> _Task instructions_
Each line below that contains "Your" counts once; report the total and nothing more.

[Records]
- - - - -
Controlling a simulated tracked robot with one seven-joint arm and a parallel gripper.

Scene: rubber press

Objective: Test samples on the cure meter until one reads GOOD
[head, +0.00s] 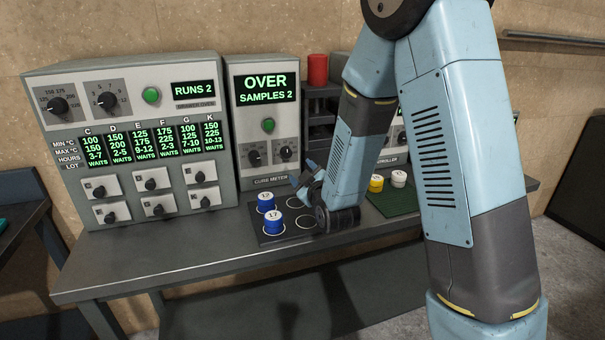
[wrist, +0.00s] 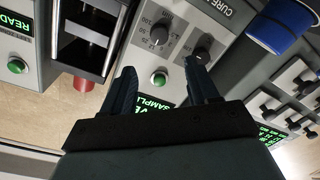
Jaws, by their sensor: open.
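The cure meter (head: 265,120) stands at the back of the bench, and its screen (head: 265,88) reads OVER, SAMPLES 2. Two blue samples, 12 (head: 266,202) and 17 (head: 273,221), stand upright on the left side of a dark plate (head: 290,238) marked with rings. My gripper (head: 305,182) is low in front of the meter, just right of the blue samples, open and apart from them. In the wrist view, my gripper (wrist: 163,80) has nothing between its fingers, with the meter's green button (wrist: 160,79) visible beyond. A blue sample (wrist: 278,27) shows at the upper right.
A cabinet (head: 130,140) reading RUNS 2 stands left. A red cylinder (head: 318,69) sits atop a dark rack (head: 320,108). Yellow (head: 376,183) and white (head: 398,178) samples stand on a green mat (head: 395,203) at right, partly hidden by my arm. The front-left bench is clear.

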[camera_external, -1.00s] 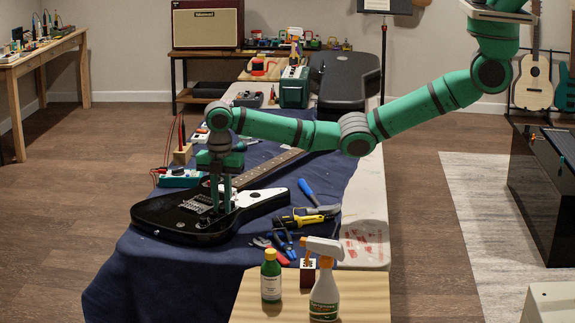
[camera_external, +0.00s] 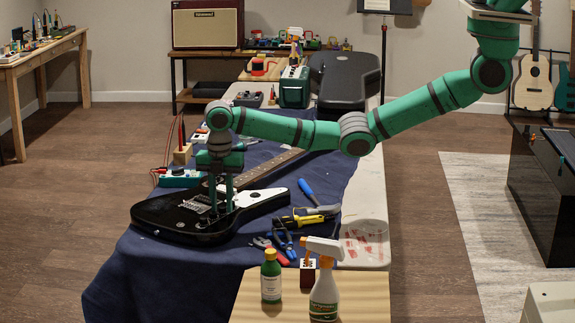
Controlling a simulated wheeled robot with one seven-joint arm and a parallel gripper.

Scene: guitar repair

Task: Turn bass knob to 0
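Pliers, a yellow-black tool (camera_external: 297,221) and a blue-handled screwdriver (camera_external: 308,192) lie right of the guitar. A green bottle (camera_external: 271,280) and a spray bottle (camera_external: 324,296) stand in front. A teal meter (camera_external: 181,178) sits behind the body. My arm spans above the bench.

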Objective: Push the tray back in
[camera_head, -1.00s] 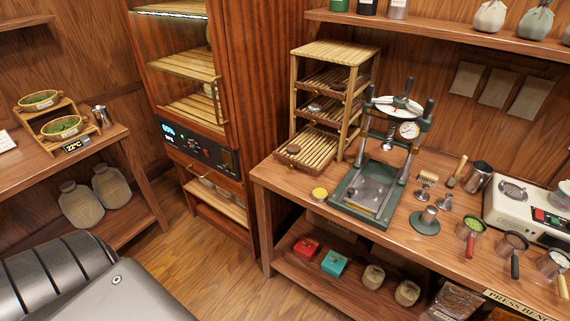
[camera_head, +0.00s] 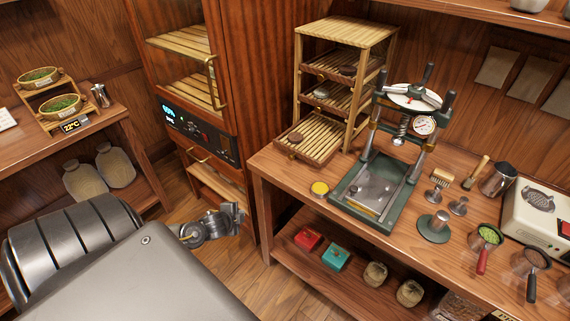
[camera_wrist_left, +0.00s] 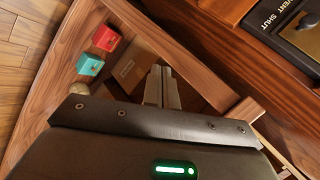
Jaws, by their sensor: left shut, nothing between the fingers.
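The slatted bamboo tray (camera_head: 318,145) at the bottom of the small rack (camera_head: 346,30) sticks out toward the front left. A round brown tea cake (camera_head: 295,137) lies on it. Two upper trays sit further in, with cakes on them. My left gripper (camera_head: 234,214) is low between the cabinet and the bench, apart from the tray, below it and to its left. In the left wrist view its fingers (camera_wrist_left: 162,87) are together and empty, in front of the bench's lower shelf. My right gripper is not in view.
The tall wooden cabinet (camera_head: 270,100) stands left of the bench. A red box (camera_head: 307,239) and a teal box (camera_head: 336,257) are on the lower shelf.

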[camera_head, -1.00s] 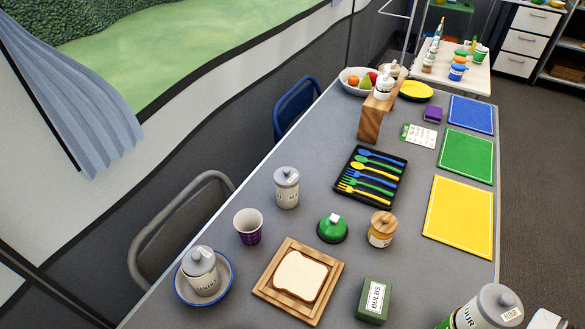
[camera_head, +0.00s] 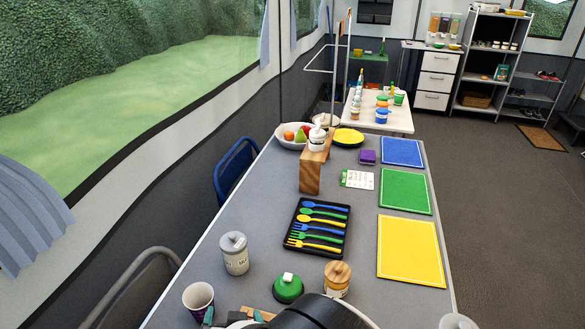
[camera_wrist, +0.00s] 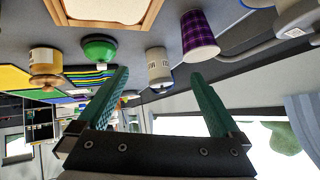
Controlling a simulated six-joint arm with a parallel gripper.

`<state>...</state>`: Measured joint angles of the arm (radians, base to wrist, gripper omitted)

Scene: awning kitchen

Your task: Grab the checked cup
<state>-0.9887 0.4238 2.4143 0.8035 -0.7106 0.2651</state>
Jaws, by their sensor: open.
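The checked cup (camera_head: 199,301) is a purple cup with a white inside. My gripper (camera_head: 233,316) is at the bottom of the head view, to the right of the cup. In the wrist view my gripper (camera_wrist: 157,76) has its two green fingers wide apart with nothing between them.
Near the cup are a grey-lidded canister (camera_head: 234,255), a green-lidded pot (camera_head: 287,289) and a wooden-lidded jar (camera_head: 337,277). A black cutlery tray (camera_head: 297,213) lies farther back. The toast board (camera_wrist: 70,20) shows in the wrist view. Table between canister and tray is clear.

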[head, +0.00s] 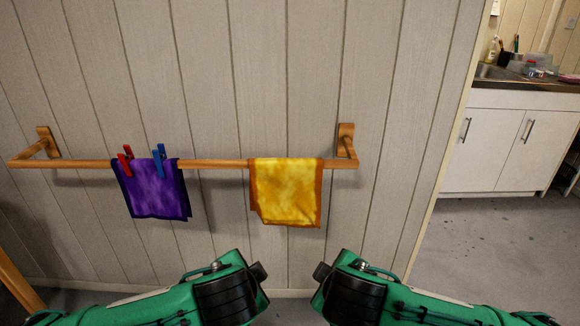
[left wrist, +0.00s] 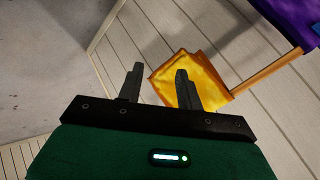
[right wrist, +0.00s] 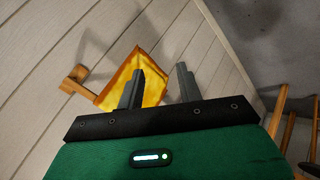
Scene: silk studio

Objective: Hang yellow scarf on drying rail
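The yellow scarf (head: 285,190) with an orange-brown border hangs folded over the right part of the wooden drying rail (head: 215,164). It hangs clear of any gripper. In the left wrist view the scarf (left wrist: 204,72) shows behind my left gripper (left wrist: 160,82), whose fingers are apart with nothing between them. In the right wrist view the scarf (right wrist: 130,72) shows behind my right gripper (right wrist: 162,78), also with fingers apart and empty. In the head view both arms are low at the bottom edge, and the fingertips cannot be made out there.
A purple cloth (head: 152,190) hangs on the rail's left part with a red clothespin (head: 125,161) and a blue clothespin (head: 160,161). The rail is fixed to a panelled wall. A white cabinet (head: 505,140) with a sink stands at the right. Bare rail lies between the cloths.

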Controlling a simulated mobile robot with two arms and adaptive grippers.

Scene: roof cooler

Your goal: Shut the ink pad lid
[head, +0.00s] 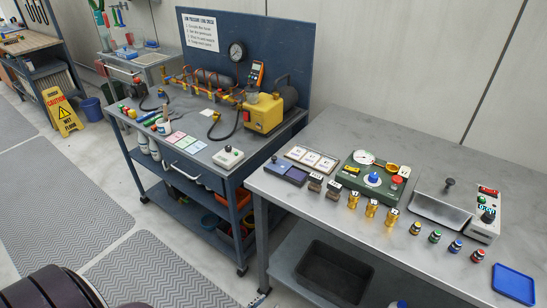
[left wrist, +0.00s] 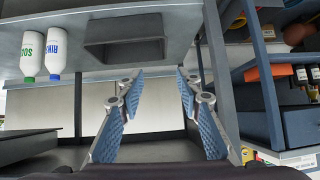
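The ink pad (head: 286,173) lies on the right-hand metal bench, near its left end. It shows as two dark blue-purple rectangles side by side, which looks like an open pad with its lid folded flat; which half is the lid is too small to tell. Two stamps (head: 324,187) stand just right of it. My left gripper (left wrist: 160,88) is open and empty in the left wrist view, with its blue-padded fingers apart. The ink pad is not visible in that view. Neither gripper shows in the head view.
A framed card tray (head: 312,159) lies behind the pad. A green gauge base (head: 370,180) and brass pieces (head: 371,208) stand to the right. The blue bench (head: 205,150) is at left. White bottles (left wrist: 56,50) and a dark bin (left wrist: 125,48) show in the wrist view.

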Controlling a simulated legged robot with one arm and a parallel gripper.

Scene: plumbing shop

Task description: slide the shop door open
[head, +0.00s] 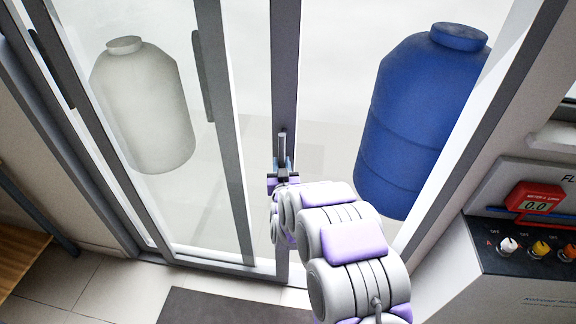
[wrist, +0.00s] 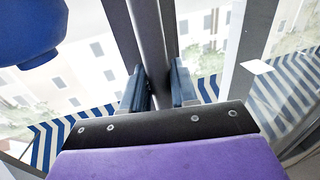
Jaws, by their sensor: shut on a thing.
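The shop door is a glass sliding door in a grey frame, and its upright stile (head: 285,60) stands near the middle of the head view. A slim upright handle (head: 282,143) is on this stile. My gripper (head: 281,168) is at the handle, with the arm reaching up from the lower right. In the wrist view, the two blue fingers of my gripper (wrist: 158,88) stand on either side of a dark upright bar (wrist: 152,40). The gripper is shut on the handle, though the exact contact is partly hidden.
A blue tank (head: 415,120) stands right of the stile, in strong colour. A pale tank (head: 150,110) shows through the left glass. A control unit with a red meter (head: 537,202) is at the right. A dark mat (head: 225,308) lies on the tiled floor; a wooden surface (head: 18,250) is at left.

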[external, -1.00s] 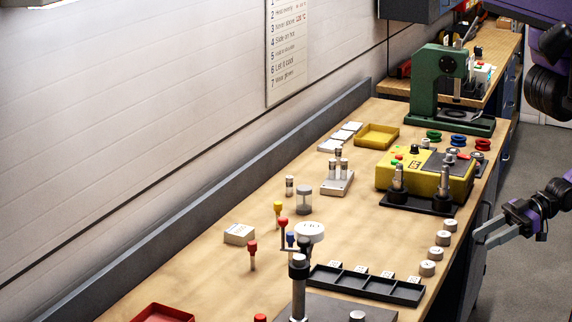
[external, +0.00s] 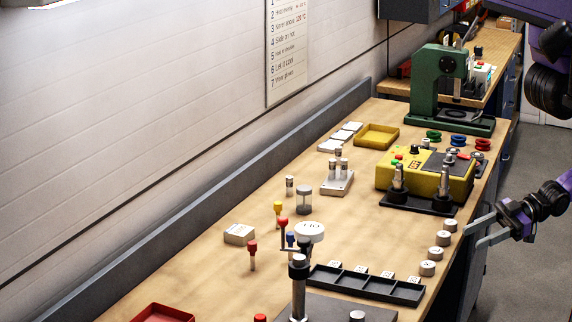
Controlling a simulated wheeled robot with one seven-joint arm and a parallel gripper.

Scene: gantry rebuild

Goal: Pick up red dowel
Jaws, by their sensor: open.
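Several red-topped pegs are in the external view, and I cannot tell for sure which one is the red dowel. One red-topped peg (external: 252,254) stands upright on the bench, apart from the rest, below a small pale block. A second red-topped peg (external: 283,225) shows among the yellow and blue ones behind the dark post. A third red top (external: 260,318) is cut off at the bottom edge. My gripper (external: 467,233) is open and empty at the bench's right edge, near the round white-topped pieces and far to the right of the pegs.
A dark compartment tray (external: 365,287) and a dark post (external: 298,285) stand on the near bench. A row of white-topped cylinders (external: 443,238) lines the right edge. A yellow machine (external: 408,176) stands farther back.

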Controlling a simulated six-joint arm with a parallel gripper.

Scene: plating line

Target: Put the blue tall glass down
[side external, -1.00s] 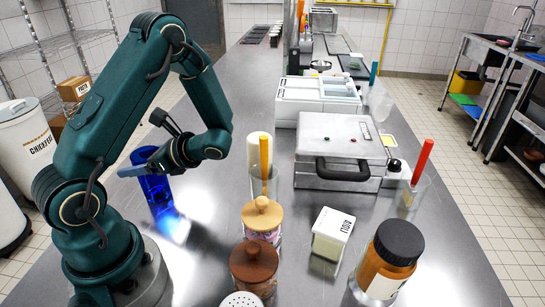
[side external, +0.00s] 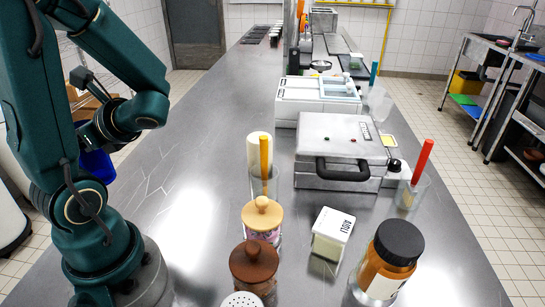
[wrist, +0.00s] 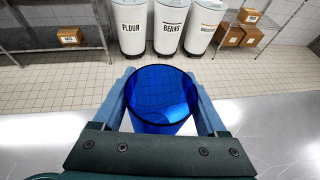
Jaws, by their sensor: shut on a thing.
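The blue tall glass (wrist: 160,118) stands between the two light blue fingers of my gripper (wrist: 161,82) in the wrist view, with its open rim toward the camera. My gripper is shut on it. In the side external view the blue glass (side external: 97,166) shows only in part, behind my arm at the left edge of the steel counter (side external: 190,160). My fingers are hidden there. I cannot tell whether the glass base touches anything or hangs past the counter edge.
Left counter surface is clear. A tumbler with a yellow stick (side external: 264,180), lidded jars (side external: 262,222), a white box (side external: 332,234) and a steel press (side external: 340,150) stand to the right. In the wrist view, white bins (wrist: 171,28) stand on the floor beyond the counter.

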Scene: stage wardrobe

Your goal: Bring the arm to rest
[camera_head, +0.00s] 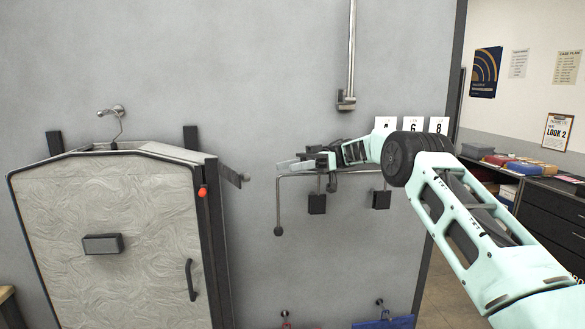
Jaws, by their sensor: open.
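My gripper (295,163) is at the middle of the head view, at the end of my pale green arm (480,225), which reaches in from the lower right. Its fingers point left and are open, and I see nothing between them. It appears just above a dark rail (279,200) on the grey wall. I cannot tell whether it touches the rail.
A grey garment-bag-shaped cabinet (115,240) hangs at the left, with a red knob (202,192) on its right side. Number cards (413,124) stand behind my arm. A dark counter (550,205) with folded cloths is at the right. The grey wall (250,70) above is mostly bare.

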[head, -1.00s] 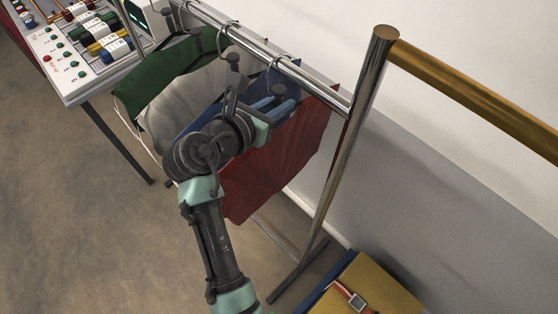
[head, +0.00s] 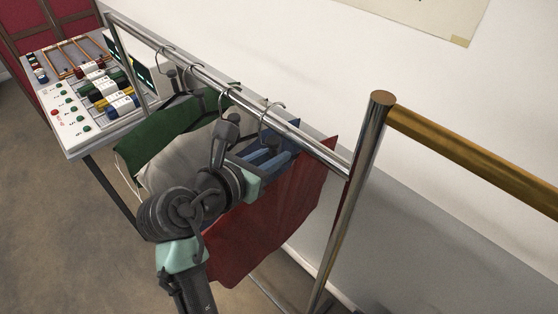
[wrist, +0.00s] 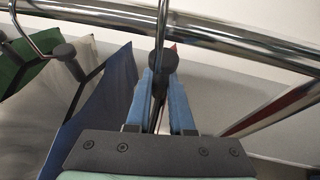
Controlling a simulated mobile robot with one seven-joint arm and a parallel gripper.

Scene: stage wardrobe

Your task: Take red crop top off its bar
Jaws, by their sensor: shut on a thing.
- - - - -
> _Expected answer_
4